» TO DO:
Quote verbatim every line from the line containing "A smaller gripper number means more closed" to the line containing "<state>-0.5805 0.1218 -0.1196", inclusive of both, and no other line.

» DATA SECTION:
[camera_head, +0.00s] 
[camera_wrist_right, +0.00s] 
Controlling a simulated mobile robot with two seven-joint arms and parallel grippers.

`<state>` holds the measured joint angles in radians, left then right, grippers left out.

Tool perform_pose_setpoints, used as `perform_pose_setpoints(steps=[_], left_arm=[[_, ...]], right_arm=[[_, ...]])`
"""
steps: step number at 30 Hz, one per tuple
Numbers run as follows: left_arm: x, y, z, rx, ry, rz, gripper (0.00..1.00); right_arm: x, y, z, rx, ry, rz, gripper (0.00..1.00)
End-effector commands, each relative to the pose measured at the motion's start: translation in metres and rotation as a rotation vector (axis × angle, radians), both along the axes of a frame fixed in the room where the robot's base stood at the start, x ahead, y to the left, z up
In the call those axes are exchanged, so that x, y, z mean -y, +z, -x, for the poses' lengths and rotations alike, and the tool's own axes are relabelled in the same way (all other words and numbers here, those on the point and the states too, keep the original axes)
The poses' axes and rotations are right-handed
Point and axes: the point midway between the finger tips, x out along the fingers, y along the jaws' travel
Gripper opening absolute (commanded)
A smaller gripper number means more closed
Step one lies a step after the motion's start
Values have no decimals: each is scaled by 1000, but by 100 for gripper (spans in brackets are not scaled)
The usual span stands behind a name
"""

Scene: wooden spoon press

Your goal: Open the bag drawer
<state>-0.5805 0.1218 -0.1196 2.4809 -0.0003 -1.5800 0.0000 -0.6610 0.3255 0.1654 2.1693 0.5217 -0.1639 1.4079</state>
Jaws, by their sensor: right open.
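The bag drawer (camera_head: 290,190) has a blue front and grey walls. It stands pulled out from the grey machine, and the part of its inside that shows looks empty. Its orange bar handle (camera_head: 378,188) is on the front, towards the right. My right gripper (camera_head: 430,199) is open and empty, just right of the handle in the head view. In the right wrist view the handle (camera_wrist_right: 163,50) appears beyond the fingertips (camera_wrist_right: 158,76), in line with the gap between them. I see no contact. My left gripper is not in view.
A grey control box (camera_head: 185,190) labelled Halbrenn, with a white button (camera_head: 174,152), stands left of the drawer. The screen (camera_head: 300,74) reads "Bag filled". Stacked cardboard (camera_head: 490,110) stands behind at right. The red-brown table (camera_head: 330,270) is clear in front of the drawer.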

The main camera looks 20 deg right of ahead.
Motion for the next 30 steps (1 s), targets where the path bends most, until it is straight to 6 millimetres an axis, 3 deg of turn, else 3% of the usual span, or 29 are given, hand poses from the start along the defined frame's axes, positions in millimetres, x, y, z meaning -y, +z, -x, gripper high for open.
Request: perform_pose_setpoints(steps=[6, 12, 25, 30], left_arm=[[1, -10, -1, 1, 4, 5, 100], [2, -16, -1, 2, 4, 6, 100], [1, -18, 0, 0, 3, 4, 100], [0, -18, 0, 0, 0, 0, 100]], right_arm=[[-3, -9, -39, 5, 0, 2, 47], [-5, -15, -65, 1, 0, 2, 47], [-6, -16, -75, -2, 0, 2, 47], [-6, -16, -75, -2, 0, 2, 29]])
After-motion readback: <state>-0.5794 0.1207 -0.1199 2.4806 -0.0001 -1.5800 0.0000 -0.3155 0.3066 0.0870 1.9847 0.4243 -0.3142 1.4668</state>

» TASK SOLUTION:
A smaller gripper number means more closed
Step one lies a step after the motion's start
Values have no decimals: each is scaled by 1000, but by 100 for gripper (spans in brackets are not scaled)
The usual span stands behind a name
"""

Scene: wooden spoon press

Your goal: Open the bag drawer
<state>-0.5805 0.1218 -0.1196 2.4809 -0.0003 -1.5800 0.0000 -0.6610 0.3255 0.1654 2.1693 0.5217 -0.1639 1.4079</state>

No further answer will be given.